■ **Direction**
Return exactly the lines of the data below, from the one that contains "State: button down" through the final line, and leave out every picture.

■ **Provided material**
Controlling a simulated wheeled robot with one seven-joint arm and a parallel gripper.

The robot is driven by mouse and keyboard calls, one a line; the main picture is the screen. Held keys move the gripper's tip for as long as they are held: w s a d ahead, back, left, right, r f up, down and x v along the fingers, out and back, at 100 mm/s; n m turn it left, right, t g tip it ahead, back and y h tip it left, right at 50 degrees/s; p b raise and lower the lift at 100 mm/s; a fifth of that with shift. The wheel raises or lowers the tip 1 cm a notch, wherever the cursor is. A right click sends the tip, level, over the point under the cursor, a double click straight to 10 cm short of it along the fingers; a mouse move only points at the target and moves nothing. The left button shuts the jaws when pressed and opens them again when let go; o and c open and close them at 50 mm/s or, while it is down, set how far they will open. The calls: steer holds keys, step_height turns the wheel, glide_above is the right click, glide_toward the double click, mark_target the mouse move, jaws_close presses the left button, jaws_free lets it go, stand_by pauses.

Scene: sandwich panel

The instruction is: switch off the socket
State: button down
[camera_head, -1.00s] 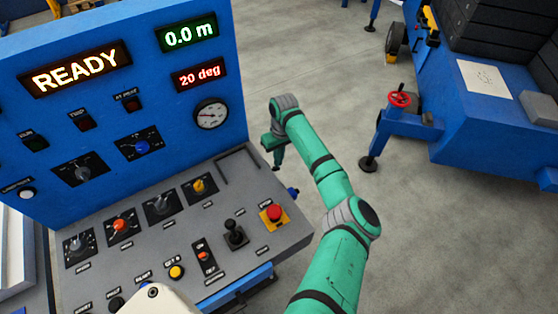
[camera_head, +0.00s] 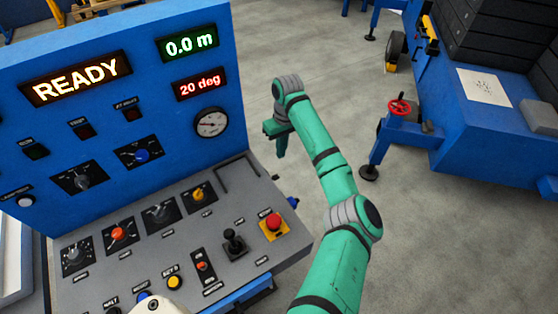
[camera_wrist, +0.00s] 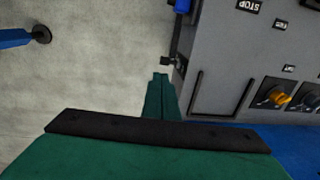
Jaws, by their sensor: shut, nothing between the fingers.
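My gripper (camera_head: 281,146) is shut and empty, hanging just right of the control console's far right corner. In the wrist view its closed green fingers (camera_wrist: 160,92) point along the console's side, near a small dark fitting (camera_wrist: 171,62) there. A blue part (camera_head: 292,202) sticks out from the console's right side and also shows at the top of the wrist view (camera_wrist: 182,5). It may be the socket, but I cannot tell for sure. I cannot read which label belongs to the socket or see its switch state.
The grey desk (camera_head: 105,268) carries several knobs, a joystick (camera_head: 234,243) and a red stop button (camera_head: 274,221). The blue upright panel (camera_head: 60,135) shows READY. A blue machine with a red handwheel (camera_head: 398,107) stands at right. Open floor lies between.

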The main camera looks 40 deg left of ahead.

■ **Response below**
State: button down
[camera_head, -1.00s] 
[camera_head, +0.00s] 
[camera_wrist, +0.00s] 
Jaws, by their sensor: shut, nothing between the fingers.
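My gripper (camera_head: 281,146) is shut and empty, hanging just right of the control console's far right corner. In the wrist view its closed green fingers (camera_wrist: 160,92) point along the console's side, near a small dark fitting (camera_wrist: 171,62) there. A blue part (camera_head: 292,202) sticks out from the console's right side and also shows at the top of the wrist view (camera_wrist: 182,5). It may be the socket, but I cannot tell for sure. I cannot read which label belongs to the socket or see its switch state.
The grey desk (camera_head: 105,268) carries several knobs, a joystick (camera_head: 234,243) and a red stop button (camera_head: 274,221). The blue upright panel (camera_head: 60,135) shows READY. A blue machine with a red handwheel (camera_head: 398,107) stands at right. Open floor lies between.

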The main camera looks 40 deg left of ahead.

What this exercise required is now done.